Ginni Mahi a grandi en entendant des histoires de famille sur les nombreux interdits qui frappaient sa communauté dalit au village. Devenue chanteuse, la jeune Indienne a choisi de défendre cette identité avec sa musique pop.

«Qu'y a-t-il à cacher ?», lance cette femme de 18 ans en recevant l'AFP dans son petit studio d'enregistrement, au fond d'une ruelle poussiéreuse de la banlieue de Jalandhar, dans l'État nord-indien du Pendjab.

«Je suis une Chamar et j'en suis fière», déclare-t-elle, en référence à ces dalits - anciennement appelés «intouchables» - chargés du ramassage et de l'équarrissage des animaux morts.

Cette communauté est considérée comme inférieure aux castes définies par les textes hindous. Les dalits sont historiquement marginalisés et cantonnés aux métiers ingrats, malgré l'interdiction faite par la Constitution indienne de discriminer quelqu'un en fonction de sa caste.

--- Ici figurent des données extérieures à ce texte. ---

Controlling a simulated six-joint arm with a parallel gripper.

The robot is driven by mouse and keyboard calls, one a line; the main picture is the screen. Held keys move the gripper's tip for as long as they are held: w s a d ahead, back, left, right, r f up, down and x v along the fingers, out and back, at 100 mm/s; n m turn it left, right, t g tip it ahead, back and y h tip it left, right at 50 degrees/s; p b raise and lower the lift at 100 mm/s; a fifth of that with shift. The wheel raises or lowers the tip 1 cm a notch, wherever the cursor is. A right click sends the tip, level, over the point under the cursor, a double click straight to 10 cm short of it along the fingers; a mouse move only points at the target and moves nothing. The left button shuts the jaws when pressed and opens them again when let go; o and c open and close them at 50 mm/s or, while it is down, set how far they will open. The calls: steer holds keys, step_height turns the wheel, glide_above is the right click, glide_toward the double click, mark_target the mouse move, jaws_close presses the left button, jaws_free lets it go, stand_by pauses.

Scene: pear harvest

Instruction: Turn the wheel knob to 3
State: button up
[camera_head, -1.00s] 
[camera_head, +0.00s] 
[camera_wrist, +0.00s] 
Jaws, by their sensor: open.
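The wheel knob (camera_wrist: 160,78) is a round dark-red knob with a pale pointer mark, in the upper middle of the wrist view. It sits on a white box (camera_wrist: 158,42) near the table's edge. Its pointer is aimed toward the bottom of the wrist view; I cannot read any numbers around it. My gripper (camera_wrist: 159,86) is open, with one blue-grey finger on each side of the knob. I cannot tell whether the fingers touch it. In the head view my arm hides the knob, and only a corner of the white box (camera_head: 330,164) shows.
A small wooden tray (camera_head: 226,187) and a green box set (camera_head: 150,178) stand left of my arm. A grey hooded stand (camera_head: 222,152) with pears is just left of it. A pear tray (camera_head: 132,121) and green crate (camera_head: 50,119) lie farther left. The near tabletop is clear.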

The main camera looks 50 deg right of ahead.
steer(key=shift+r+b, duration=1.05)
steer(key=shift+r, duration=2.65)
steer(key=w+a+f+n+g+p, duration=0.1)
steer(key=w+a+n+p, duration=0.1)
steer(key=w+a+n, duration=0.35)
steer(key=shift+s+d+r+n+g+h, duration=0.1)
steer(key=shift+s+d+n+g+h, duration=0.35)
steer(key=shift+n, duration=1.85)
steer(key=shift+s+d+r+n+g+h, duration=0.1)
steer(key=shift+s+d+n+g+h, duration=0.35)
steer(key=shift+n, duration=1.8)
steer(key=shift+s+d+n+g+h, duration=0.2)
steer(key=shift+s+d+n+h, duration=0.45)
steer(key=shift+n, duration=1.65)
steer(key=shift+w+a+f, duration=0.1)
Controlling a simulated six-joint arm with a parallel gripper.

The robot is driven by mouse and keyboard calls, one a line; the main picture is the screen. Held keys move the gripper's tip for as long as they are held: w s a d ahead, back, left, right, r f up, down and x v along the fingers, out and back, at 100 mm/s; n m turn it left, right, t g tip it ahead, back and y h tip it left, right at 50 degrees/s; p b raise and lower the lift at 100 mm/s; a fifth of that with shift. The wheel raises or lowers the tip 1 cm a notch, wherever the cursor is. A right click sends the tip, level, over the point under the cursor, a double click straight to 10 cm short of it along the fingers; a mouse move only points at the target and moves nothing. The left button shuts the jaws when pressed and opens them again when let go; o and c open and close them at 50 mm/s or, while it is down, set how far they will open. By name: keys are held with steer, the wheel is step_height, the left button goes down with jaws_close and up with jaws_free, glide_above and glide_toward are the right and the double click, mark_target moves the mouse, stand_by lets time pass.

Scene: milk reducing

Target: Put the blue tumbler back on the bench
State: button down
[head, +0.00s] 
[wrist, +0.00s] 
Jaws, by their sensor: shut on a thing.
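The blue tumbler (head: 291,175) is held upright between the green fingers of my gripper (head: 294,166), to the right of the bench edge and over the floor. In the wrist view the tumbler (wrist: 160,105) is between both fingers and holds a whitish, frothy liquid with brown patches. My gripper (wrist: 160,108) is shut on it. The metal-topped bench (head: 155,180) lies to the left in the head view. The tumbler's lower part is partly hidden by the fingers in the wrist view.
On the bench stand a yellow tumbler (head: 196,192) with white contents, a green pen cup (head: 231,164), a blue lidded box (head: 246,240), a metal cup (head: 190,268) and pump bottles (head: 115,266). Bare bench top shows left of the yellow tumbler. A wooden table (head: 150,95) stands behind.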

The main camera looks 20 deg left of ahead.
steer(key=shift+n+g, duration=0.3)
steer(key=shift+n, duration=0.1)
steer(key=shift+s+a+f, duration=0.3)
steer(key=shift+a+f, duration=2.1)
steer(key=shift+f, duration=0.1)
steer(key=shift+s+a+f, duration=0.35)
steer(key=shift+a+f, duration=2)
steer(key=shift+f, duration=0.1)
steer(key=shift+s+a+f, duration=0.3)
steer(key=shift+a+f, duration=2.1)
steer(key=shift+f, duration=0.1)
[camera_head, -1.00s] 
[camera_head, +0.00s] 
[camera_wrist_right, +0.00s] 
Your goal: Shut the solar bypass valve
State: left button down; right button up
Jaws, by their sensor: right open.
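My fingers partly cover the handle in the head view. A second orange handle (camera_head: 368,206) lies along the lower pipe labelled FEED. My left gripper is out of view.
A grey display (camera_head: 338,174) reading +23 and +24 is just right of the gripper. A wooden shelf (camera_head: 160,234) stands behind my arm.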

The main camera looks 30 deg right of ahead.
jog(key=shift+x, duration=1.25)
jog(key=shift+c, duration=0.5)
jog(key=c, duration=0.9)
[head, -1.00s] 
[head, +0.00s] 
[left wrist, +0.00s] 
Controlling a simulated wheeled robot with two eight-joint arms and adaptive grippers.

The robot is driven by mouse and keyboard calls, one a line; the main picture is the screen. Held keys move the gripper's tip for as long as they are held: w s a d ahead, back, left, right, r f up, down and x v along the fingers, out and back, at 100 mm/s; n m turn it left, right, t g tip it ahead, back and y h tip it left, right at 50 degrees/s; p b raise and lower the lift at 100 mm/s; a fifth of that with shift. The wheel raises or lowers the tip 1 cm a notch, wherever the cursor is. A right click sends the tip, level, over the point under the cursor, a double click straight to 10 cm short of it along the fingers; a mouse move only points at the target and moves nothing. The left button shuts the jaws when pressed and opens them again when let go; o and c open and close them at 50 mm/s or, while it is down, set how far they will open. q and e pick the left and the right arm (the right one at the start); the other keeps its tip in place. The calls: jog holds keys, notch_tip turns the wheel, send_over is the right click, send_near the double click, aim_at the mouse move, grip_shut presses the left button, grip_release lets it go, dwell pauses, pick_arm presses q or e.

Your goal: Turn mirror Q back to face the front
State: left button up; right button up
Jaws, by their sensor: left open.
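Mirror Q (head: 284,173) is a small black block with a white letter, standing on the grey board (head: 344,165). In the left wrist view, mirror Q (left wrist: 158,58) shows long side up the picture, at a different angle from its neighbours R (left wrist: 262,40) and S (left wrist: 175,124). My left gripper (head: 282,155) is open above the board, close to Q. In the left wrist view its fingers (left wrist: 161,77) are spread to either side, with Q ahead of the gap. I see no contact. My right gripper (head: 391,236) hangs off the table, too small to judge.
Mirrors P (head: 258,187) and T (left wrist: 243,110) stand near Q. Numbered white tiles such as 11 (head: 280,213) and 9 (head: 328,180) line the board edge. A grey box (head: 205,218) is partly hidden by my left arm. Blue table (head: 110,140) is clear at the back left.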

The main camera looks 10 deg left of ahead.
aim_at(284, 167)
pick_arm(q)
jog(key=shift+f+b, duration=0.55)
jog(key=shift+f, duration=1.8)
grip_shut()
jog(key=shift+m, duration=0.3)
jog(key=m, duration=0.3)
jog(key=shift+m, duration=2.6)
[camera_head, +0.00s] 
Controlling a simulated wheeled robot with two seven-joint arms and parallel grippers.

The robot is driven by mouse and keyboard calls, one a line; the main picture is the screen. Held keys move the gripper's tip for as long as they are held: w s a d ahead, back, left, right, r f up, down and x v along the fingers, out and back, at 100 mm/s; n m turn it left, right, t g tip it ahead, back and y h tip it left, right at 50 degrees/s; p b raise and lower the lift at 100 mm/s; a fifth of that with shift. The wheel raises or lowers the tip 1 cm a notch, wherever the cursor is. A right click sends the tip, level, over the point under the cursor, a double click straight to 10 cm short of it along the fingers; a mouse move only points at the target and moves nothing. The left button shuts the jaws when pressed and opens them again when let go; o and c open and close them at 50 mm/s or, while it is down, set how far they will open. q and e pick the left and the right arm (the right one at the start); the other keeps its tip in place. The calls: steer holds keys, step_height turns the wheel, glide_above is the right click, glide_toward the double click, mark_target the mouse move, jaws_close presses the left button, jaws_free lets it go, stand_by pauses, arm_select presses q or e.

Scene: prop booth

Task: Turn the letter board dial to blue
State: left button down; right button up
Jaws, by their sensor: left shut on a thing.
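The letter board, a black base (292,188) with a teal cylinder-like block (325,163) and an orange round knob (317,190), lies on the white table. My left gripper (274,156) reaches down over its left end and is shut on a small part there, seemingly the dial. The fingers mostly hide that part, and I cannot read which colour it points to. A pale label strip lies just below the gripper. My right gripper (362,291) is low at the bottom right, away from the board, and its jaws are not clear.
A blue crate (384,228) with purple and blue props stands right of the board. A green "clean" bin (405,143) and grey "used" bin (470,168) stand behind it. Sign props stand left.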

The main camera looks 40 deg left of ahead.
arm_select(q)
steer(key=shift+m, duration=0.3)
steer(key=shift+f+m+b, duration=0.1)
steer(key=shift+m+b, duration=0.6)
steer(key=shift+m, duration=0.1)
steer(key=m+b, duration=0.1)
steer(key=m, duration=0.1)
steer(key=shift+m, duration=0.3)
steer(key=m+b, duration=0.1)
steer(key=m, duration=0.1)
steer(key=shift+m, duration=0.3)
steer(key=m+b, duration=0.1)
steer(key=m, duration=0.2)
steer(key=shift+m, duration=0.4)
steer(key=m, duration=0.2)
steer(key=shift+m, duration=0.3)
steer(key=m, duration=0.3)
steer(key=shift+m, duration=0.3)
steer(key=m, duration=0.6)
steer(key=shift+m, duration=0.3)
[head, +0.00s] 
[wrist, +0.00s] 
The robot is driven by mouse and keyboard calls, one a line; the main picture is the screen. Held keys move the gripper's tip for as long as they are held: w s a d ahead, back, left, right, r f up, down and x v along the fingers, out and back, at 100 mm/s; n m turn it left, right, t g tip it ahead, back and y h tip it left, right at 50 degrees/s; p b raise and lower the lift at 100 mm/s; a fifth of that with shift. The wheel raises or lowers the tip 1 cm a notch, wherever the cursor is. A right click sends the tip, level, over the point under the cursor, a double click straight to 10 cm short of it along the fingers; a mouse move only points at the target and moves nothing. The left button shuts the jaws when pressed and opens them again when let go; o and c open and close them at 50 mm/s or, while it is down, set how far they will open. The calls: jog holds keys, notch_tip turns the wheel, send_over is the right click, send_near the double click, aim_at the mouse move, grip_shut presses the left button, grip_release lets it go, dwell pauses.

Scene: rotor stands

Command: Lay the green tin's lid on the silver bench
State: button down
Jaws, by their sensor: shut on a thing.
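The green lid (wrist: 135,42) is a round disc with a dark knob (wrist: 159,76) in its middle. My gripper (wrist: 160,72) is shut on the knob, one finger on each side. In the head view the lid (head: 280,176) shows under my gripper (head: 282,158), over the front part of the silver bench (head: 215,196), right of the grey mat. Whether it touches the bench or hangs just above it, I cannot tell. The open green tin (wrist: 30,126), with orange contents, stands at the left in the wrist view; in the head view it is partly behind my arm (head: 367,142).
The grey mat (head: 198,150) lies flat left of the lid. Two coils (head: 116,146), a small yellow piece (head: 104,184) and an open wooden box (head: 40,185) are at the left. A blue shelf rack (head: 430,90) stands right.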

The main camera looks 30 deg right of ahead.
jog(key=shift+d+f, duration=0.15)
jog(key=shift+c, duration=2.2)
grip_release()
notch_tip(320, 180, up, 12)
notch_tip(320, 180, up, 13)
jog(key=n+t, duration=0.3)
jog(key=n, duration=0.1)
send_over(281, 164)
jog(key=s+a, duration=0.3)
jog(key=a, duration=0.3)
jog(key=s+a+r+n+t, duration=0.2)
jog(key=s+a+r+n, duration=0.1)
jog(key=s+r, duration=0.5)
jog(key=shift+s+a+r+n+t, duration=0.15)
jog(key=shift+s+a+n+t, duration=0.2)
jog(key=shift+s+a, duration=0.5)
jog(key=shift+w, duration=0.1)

Dans ses chansons aux paroles rebelles sur fond de musique pop pendjabie, Ginni Mahi exalte la fierté de ses racines, son espoir en l'avenir et défend la lutte des siens contre l'oppression du système des castes. «Les Chamars sont plus dangereux que des armes», scande-t-elle dans l'un de ses clips les plus connus.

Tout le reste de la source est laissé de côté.